The Census team used survey responses from its Annual Social and Economic Supplement report to come up with the findings. Men who earned less than their wives reported their earnings were 2.9 percentage points higher than what was recorded in their tax filings. Meanwhile, wives who earned more than than their husbands reported their earnings at 1.5 percentage points lower than what was recorded in their tax forms. An example used by the Census considered a man who earned $30,000 per year, according to his taxes. Yet in his survey answers, he said he earned $30,870. The man’s wife, meanwhile, earned $40,000 a year, but said on the survey that she only took home $39,400.

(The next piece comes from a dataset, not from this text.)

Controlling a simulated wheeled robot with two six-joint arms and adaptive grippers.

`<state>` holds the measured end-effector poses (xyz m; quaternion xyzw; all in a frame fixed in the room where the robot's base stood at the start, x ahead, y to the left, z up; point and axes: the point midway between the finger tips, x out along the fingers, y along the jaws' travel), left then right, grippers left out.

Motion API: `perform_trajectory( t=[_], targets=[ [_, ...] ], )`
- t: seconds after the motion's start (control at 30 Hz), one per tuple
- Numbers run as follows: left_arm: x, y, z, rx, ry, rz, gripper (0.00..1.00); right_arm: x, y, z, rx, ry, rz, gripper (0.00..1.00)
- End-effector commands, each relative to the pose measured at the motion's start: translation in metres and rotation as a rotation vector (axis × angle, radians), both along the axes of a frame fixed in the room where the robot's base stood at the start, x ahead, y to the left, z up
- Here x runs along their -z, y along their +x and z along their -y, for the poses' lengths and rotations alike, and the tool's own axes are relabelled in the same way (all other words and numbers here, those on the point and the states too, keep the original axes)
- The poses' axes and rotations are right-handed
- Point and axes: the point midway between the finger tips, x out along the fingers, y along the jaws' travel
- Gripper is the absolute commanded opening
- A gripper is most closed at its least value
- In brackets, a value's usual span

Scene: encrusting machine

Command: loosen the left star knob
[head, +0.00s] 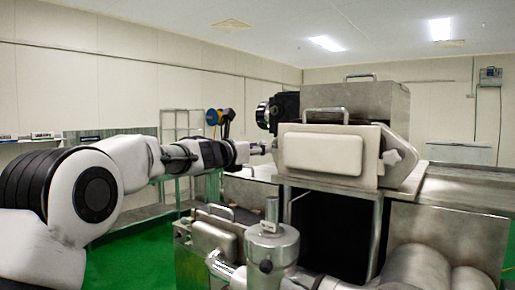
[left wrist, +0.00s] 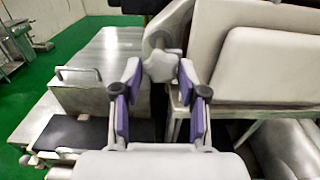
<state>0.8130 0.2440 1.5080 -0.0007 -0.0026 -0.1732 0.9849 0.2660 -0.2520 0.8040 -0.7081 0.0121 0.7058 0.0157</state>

The Census findings reinforce the old stereotype that men should be the “breadwinner” and if they’re not, it says something negative about their masculinity. It shows how truly long we have to go as a society before this thought process disappears. And the fudging of the numbers? Well, it perpetuates the problem. “Wage and earnings data underlie a majority of federal statistics on income, inequality and poverty, and are critical for understanding the pulse of the nation and overall well-being of individuals in society,” Bruce Meyer, an economist at the Census Bureau, explained in a release.